## PROBLEM TO WORK ON
Return, without pictures, the lines from the start of the data through the one that contains "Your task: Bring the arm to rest".

## MATERIAL PROVIDED
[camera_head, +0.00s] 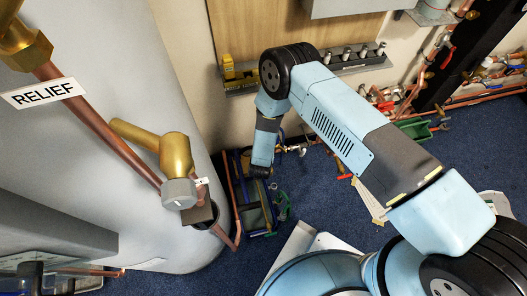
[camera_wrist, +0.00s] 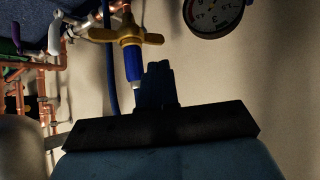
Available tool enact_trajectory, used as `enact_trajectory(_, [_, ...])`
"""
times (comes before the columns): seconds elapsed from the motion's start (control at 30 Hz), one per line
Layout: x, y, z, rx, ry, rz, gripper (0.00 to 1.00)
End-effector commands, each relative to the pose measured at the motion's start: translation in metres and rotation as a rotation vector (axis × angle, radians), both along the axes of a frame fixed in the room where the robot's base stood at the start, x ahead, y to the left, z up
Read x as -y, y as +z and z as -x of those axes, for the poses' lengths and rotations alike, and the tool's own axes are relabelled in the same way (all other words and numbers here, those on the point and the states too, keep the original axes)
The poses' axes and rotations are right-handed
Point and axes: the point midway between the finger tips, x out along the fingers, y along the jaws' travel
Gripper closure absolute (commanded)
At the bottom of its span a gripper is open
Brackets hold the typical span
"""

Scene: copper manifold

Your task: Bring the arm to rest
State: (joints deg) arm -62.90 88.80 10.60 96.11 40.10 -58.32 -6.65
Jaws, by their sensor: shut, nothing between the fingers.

## WRITTEN SOLUTION
[camera_head, +0.00s] 
[camera_wrist, +0.00s] 
Available tool enact_trajectory, used as `enact_trajectory(_, [_, ...])`
"""
times (comes before the columns): seconds elapsed from the motion's start (control at 30 Hz), one per line
Layout: x, y, z, rx, ry, rz, gripper (0.00 to 1.00)
End-effector commands, each relative to the pose measured at the motion's start: translation in metres and rotation as a rotation vector (axis × angle, radians), both along the axes of a frame fixed in the room where the robot's base stood at the start, x ahead, y to the left, z up
Read x as -y, y as +z and z as -x of those axes, for the poses' lengths and rotations alike, and the tool's own axes are relabelled in the same way (all other words and numbers here, those on the point and the states too, keep the original axes)
The poses' axes and rotations are right-handed
Point and axes: the point midway between the finger tips, x out along the fingers, y along the jaws' travel
Gripper closure absolute (commanded)
At the bottom of its span a gripper is open
Brackets hold the typical span
"""

Scene: copper manifold

Your task: Bring the arm to rest

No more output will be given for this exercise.